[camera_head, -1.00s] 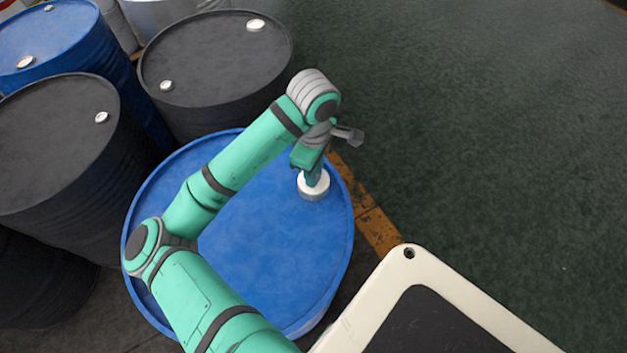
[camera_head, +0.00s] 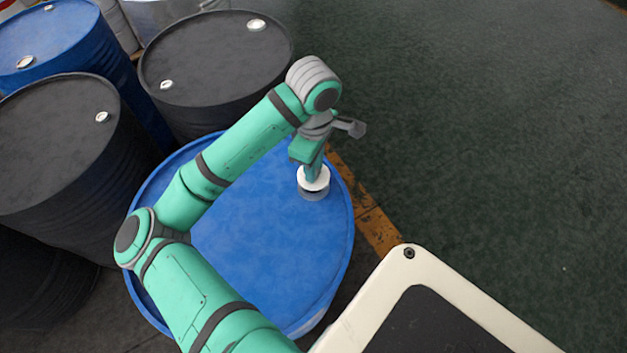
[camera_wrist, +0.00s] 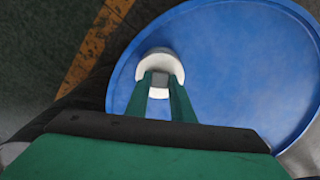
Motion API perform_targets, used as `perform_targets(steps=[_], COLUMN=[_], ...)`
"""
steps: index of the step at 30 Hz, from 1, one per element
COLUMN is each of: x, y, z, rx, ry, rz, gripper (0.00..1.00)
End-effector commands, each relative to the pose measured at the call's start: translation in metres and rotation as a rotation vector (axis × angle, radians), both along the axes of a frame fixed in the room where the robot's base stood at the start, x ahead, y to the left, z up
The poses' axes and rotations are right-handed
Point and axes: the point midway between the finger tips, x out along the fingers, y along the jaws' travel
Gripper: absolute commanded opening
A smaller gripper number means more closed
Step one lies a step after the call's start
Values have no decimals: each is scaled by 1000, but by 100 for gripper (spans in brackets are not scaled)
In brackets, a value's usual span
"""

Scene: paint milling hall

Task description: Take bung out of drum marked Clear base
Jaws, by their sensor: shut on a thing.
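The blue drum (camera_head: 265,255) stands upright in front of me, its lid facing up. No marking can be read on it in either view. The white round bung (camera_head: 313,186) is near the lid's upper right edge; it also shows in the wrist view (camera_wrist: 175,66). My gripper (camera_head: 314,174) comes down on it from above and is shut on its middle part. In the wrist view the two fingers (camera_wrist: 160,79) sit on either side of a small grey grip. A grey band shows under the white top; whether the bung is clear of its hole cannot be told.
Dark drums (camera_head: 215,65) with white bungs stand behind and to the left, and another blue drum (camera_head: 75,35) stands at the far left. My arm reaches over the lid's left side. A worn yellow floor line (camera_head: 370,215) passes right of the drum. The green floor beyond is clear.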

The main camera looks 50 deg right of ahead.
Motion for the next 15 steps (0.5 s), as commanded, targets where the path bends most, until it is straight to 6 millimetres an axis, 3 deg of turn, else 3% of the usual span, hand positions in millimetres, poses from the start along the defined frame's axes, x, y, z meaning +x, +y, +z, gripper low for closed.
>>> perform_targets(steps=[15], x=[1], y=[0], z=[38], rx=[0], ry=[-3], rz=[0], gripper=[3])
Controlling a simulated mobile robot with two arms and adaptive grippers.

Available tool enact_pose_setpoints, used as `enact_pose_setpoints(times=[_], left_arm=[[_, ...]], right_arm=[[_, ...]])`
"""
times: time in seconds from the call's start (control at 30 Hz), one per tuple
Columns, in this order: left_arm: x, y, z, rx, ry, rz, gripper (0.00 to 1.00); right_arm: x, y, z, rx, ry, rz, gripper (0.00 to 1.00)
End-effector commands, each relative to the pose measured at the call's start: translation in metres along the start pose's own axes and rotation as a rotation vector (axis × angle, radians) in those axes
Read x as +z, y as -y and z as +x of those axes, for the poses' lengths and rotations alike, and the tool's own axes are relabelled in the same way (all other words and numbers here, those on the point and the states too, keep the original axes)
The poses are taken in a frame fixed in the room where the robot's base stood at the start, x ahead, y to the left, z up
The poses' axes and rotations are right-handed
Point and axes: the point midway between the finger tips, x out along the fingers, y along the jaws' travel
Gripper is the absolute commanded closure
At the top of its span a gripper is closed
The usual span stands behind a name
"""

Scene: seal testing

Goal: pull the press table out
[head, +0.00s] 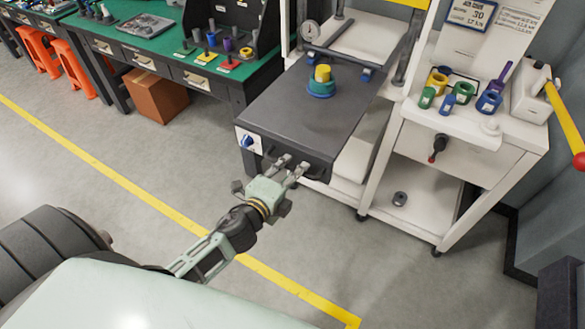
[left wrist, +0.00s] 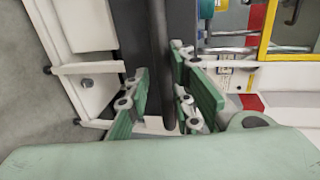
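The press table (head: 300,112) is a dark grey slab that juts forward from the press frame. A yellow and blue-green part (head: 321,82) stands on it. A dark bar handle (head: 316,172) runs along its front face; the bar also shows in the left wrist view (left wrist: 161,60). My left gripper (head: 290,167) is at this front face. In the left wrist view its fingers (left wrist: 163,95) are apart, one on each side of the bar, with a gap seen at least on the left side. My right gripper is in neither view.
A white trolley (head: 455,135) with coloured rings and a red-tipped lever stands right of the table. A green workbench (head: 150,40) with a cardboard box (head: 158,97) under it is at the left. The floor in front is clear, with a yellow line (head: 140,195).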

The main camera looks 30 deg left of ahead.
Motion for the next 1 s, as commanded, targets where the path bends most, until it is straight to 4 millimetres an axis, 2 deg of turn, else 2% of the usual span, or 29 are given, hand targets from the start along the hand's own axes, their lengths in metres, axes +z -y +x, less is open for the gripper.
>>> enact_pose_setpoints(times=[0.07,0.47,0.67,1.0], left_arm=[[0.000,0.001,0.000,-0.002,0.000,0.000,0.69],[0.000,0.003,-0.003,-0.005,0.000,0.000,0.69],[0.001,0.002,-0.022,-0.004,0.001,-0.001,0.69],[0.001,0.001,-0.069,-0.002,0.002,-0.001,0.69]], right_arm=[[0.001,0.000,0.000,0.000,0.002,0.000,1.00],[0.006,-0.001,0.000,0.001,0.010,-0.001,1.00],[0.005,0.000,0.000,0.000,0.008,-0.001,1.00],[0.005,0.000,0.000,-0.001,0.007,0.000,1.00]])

- WORK TO BE COMPLETED:
From the records above, give again only the part that opens with the line containing "Gripper is the absolute commanded closure" and closes with the line containing "[head, +0.00s]". Keep both ends but drop the pictures.

- WRITTEN SOLUTION:
Gripper is the absolute commanded closure
At the top of its span a gripper is closed
The usual span stands behind a name
"""

Scene: seal testing

Goal: pull the press table out
[head, +0.00s] 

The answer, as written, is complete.